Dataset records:
_ _ _ _ _ _ _

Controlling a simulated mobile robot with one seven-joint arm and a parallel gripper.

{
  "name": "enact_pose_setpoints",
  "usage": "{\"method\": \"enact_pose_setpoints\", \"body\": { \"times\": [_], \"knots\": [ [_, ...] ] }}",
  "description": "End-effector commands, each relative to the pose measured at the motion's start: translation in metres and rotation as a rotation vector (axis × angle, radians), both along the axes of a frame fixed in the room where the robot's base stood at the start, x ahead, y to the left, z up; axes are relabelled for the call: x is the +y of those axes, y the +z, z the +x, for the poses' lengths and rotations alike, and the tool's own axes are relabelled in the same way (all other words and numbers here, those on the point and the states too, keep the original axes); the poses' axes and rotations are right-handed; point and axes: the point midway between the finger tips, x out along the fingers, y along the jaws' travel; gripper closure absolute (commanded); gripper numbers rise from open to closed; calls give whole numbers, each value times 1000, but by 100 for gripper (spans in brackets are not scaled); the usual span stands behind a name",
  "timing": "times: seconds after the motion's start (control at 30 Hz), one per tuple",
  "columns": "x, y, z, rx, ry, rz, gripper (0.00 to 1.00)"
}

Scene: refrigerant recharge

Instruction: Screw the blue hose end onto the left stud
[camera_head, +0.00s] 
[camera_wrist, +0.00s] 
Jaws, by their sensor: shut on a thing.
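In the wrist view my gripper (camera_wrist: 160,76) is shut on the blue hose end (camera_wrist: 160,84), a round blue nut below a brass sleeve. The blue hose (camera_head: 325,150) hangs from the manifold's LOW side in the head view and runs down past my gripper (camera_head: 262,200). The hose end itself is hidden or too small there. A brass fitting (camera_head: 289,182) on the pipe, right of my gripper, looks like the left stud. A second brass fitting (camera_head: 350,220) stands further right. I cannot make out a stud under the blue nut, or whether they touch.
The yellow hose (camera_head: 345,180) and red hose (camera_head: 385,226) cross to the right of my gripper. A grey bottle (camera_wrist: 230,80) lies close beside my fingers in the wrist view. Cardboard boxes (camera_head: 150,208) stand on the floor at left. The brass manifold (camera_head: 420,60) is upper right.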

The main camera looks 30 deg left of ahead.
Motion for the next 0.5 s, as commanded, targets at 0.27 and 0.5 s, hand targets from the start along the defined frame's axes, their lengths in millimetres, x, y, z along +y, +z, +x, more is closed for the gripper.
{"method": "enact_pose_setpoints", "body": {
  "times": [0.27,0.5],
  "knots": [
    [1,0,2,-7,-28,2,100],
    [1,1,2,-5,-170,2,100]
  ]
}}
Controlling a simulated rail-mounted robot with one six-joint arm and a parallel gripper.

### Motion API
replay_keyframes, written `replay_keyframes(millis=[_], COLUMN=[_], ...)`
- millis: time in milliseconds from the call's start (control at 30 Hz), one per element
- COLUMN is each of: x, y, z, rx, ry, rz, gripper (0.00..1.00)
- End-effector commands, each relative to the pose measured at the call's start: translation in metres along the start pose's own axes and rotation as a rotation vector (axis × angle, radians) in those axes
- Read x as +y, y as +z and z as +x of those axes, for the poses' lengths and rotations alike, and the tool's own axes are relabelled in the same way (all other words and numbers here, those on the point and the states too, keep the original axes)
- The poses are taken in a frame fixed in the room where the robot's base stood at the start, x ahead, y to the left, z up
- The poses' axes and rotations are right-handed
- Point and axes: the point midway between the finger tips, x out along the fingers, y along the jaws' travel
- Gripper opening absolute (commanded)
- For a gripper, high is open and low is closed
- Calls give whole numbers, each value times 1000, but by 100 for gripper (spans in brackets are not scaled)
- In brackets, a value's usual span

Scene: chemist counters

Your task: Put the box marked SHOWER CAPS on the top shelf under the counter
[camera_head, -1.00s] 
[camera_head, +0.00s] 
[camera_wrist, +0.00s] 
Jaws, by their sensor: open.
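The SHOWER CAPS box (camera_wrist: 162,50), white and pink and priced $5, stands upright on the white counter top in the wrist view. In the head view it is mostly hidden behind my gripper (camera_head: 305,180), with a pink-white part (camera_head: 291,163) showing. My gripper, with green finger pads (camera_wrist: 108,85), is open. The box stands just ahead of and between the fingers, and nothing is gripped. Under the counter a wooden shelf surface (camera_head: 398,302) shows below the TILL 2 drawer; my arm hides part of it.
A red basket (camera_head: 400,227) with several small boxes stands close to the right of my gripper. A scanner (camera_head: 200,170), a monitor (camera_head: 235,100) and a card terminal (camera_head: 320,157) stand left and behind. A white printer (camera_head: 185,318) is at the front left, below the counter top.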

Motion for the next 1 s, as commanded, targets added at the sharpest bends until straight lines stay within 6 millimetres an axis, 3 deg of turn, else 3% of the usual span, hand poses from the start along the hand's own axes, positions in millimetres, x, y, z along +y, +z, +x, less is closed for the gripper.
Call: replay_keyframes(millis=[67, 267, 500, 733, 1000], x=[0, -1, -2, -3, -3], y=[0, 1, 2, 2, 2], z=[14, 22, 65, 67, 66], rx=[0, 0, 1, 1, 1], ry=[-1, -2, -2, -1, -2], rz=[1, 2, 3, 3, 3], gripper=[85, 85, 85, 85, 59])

_ _ _ _ _ _ _

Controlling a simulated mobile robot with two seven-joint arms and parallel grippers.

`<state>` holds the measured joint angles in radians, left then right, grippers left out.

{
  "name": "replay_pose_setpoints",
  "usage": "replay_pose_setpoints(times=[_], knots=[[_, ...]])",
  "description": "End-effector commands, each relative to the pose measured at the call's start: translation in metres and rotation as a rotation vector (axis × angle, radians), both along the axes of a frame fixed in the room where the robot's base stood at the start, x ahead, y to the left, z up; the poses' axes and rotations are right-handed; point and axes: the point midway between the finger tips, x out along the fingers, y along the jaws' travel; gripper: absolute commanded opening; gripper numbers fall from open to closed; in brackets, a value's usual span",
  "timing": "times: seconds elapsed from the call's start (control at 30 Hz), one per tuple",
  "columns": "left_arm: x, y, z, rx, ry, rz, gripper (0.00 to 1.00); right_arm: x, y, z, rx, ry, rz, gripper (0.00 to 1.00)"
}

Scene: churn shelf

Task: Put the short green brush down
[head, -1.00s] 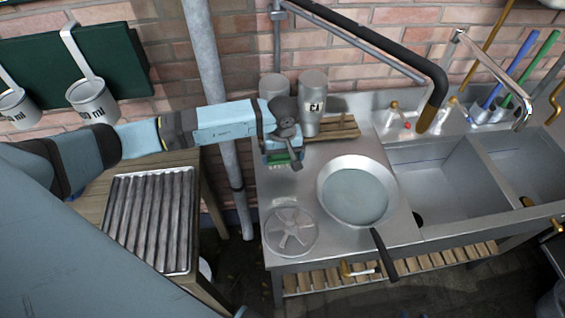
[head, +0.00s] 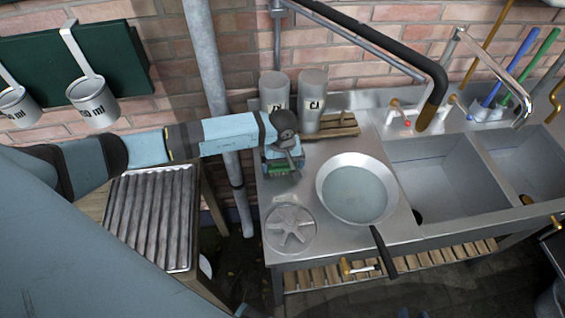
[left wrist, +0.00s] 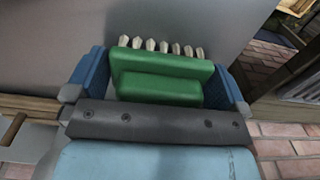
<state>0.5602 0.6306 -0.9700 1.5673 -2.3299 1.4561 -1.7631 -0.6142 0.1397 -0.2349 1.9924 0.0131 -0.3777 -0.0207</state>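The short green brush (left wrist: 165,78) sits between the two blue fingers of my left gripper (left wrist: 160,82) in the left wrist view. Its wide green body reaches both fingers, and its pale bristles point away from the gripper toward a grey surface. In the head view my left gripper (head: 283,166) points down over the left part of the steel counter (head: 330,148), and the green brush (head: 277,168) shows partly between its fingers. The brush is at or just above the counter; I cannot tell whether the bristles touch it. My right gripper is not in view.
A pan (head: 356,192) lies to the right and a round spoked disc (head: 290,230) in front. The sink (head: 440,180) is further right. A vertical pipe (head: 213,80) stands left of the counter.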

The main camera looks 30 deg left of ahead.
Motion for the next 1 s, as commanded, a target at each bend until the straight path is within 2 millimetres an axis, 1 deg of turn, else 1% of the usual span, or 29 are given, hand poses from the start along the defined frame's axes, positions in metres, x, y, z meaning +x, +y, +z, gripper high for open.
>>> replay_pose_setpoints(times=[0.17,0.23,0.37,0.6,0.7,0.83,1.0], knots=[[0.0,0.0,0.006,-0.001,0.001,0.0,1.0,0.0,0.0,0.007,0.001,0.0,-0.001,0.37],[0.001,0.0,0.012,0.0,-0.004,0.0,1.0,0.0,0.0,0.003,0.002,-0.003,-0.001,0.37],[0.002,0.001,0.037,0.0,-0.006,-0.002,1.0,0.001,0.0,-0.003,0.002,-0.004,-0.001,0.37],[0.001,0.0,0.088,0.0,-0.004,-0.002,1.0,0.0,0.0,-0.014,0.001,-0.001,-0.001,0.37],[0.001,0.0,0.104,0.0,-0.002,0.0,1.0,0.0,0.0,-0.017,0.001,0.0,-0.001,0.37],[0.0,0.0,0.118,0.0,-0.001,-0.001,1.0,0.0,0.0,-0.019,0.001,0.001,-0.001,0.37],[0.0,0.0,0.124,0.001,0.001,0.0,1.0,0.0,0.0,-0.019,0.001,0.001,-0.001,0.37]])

_ _ _ _ _ _ _

Problem requirements: Copy out every line from the material above in which the word "turn" appears.

Result:
Motion for the next 1 s, as commanded, targets added at the sharpest bends until straight lines stay within 6 millimetres an axis, 3 deg of turn, else 3% of the usual span, hand poses from the start along the hand's own axes, positions in millimetres, x, y, z along +y, +z, +x, less is closed for the gripper.
Motion for the next 1 s, as commanded, a target at each bend until the straight path is within 2 millimetres an axis, 1 deg of turn, else 1% of the usual span, or 29 are given, hand poses from the start along the defined frame's axes, positions in metres, x, y, z meaning +x, +y, +z, gripper high for open.

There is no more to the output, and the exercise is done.